Insinna, Brignano e Cirilli avrebbero dovuto far ridere e invece hanno intristito. Ci si sentiva a disagio per loro, si contavano i minuti che separavano dalla fine per porre fine alle sofferenze (loro e nostre). E pensare giusto che un paio di piani più su, precisamente in Sala Stampa, si aggirava un signore pronto a collegarsi con Carlo Conti proprio sul finale della serata. Trattasi di Rocco Tanica, protagonista assoluto dei momenti comici con la rassegna stampa farlocca e geniale e le sue battute che sanno mischiare in modo geniale riferimenti alti e bassi, con il nazionalpopolare che diventa chiave interpretativa anche grazie al nonsense, alla dichiarata e riuscita presa per il culo. Rocco Tanica dovrebbe salire sul palco dell’Ariston. Sarebbe un rischio? Sì, perché non è esattamente nazionalpopolare e larga parte del pubblico di RaiUno rischierebbe di non comprenderlo. Ma questo non è un buon motivo per restare nella comfort zone (che poi è tutto tranne che confortevole) dei soliti comici piatti, senza coraggio né mordente, provincialotti e ripetitivi come un infinito giorno della marmotta della mancata risata. È stata l’esibizione comica più imbarazzante degli ultimi anni sanremesi? No, abbiamo visto di peggio. E questa è la vera tragedia.

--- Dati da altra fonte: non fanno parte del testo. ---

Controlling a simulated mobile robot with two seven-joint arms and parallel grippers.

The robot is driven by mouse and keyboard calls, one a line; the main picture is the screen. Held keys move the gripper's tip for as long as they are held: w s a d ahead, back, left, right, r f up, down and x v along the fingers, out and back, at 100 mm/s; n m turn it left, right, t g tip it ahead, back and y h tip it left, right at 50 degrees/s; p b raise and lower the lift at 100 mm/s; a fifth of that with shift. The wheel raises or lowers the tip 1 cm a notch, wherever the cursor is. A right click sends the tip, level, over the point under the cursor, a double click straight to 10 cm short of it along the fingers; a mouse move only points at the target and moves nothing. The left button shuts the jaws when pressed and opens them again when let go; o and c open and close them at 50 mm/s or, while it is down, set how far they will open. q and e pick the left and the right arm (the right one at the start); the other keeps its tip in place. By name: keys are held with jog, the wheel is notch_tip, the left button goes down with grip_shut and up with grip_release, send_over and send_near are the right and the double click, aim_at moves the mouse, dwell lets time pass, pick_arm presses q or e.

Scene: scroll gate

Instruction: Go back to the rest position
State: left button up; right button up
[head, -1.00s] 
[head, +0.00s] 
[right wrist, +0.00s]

Il pubblico si adegua alle novità, è molto più aperto ai cambiamenti di quanto non si creda nei corridoi televisivi. Servirebbe un po’ di coraggio, anche di meravigliosa incoscienza. Bisognerebbe mandare sul palco gente come Tanica, anche solo per vedere l’effetto che fa e per capire che margini di manovra ci sono per il futuro. Davvero preferiamo Cirilli che scimmiotta (malissimo) Wanda Osiris alle semplici eppure geniali battute di Tanica? Facciamo una prova: andate sul sito di RaiPlay, riguardate l’esibizione dei tre e il collegamento di Tanica. Contate le volte in cui le due esibizioni vi hanno strappato un sorriso. Il risultato, non v’è dubbio, risolverà l’arcano.